In plain English, section 108A gives a union member a route to ask the Certification Officer to consider an alleged breach of the union’s rulebook in specified matters. A listed hearing is not, by itself, a finding that a union has acted unlawfully or improperly. It means the complaint will be heard formally before a decision is reached. That distinction matters. Internal union rules govern how disciplinary cases are handled, how elections are run and how decision-making bodies conduct their business. When those rules are disputed, the issue is not simply administrative compliance but whether members have been treated in line with the organisation’s own constitution.
The first case, Blackburn and Unite the Union, is scheduled for 27 and 28 May. The GOV.UK notice states that the applicant has made one complaint under section 108A, alleging that the union breached rules in relation to disciplinary proceedings. The notice does not set out the underlying facts, so the current position is limited to the issue identified for hearing. Even so, disciplinary complaints are often closely watched because they go to procedural fairness, the exercise of internal powers and the protections available to members when sanctions or disputes arise.
The second case, Flaherty and Unison, is listed for 15 and 16 July. According to the Certification Officer’s notice, the applicant has made one complaint under section 108A alleging that the union breached a rule in relation to Unison’s election for the National Executive Council. That gives the hearing wider relevance than a narrow procedural dispute. National Executive Council elections concern the make-up of a union’s central governing body, so any allegation that the rulebook was not followed can carry significance for internal legitimacy as well as the conduct of the election itself.
The third case, Munslow and Fire Brigades Union, is listed for 4 and 5 August and is broader in scope than the other two matters. The GOV.UK notice states that the applicant has made 11 complaints under section 108A, alleging breaches of union rules in relation to disciplinary proceedings and/or in relation to the constitution or proceedings of a decision-making meeting. That is significant because complaints about how a meeting was constituted or conducted can raise questions about whether a decision was taken by the correct body, under the correct procedure and with the required authority. In practical terms, those issues can affect confidence in both the process and the decisions that follow from it.
All three cases will be heard remotely using Zoom video conferencing facilities, according to the Certification Officer. Anyone wishing to join a hearing by Zoom is asked to contact the Certification Office at info@certoffice.org or on 0330 109 3602. The same contact details are provided for those who require reasonable adjustments because of a disability.

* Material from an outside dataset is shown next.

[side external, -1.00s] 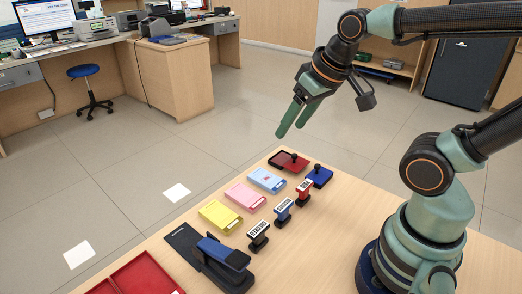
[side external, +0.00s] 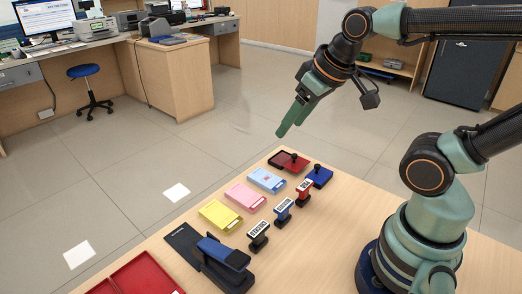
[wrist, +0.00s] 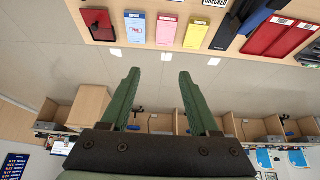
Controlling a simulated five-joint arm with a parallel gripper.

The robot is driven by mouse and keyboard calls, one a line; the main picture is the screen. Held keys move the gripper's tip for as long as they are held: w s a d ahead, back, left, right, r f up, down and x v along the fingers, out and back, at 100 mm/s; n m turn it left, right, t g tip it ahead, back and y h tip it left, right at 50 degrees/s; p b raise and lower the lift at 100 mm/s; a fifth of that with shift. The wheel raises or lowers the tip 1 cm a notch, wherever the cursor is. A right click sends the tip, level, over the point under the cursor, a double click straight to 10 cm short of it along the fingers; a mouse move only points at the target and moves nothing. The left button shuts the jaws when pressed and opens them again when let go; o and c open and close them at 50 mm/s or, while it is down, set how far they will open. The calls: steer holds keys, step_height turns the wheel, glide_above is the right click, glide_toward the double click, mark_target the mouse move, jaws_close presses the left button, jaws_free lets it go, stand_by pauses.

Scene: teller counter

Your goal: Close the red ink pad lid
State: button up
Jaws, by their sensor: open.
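The red ink pad (side external: 289,161) lies at the far end of the counter. Its tray looks dark red on the left, with a red part and a black knob towards the right; the exact lid position is too small to tell. It also shows at the top left of the wrist view (wrist: 97,22). My gripper (side external: 286,128) is in the air above and beyond the pad's far edge, not touching it. In the wrist view its two green fingers (wrist: 158,78) are apart with nothing between them.
Blue (side external: 267,180), pink (side external: 245,197) and yellow (side external: 220,216) pads, several stamps (side external: 283,210), a stapler (side external: 222,262) and a red tray (side external: 140,277) lie nearer. The right counter is clear.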

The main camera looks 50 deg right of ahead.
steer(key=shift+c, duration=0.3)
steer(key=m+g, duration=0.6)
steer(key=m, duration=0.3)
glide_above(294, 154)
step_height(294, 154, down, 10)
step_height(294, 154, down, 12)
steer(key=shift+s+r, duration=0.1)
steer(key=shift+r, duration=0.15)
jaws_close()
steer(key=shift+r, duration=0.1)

For observers, these listings are a useful reminder of how trade union regulation operates in practice. Section 108A is technical on paper, but its real-world function is straightforward: it provides a route for members to challenge alleged failures to follow union rules in defined areas. These hearings will not determine the merits until the cases are heard, but they show how statutory oversight is applied to questions of discipline, elections and internal governance.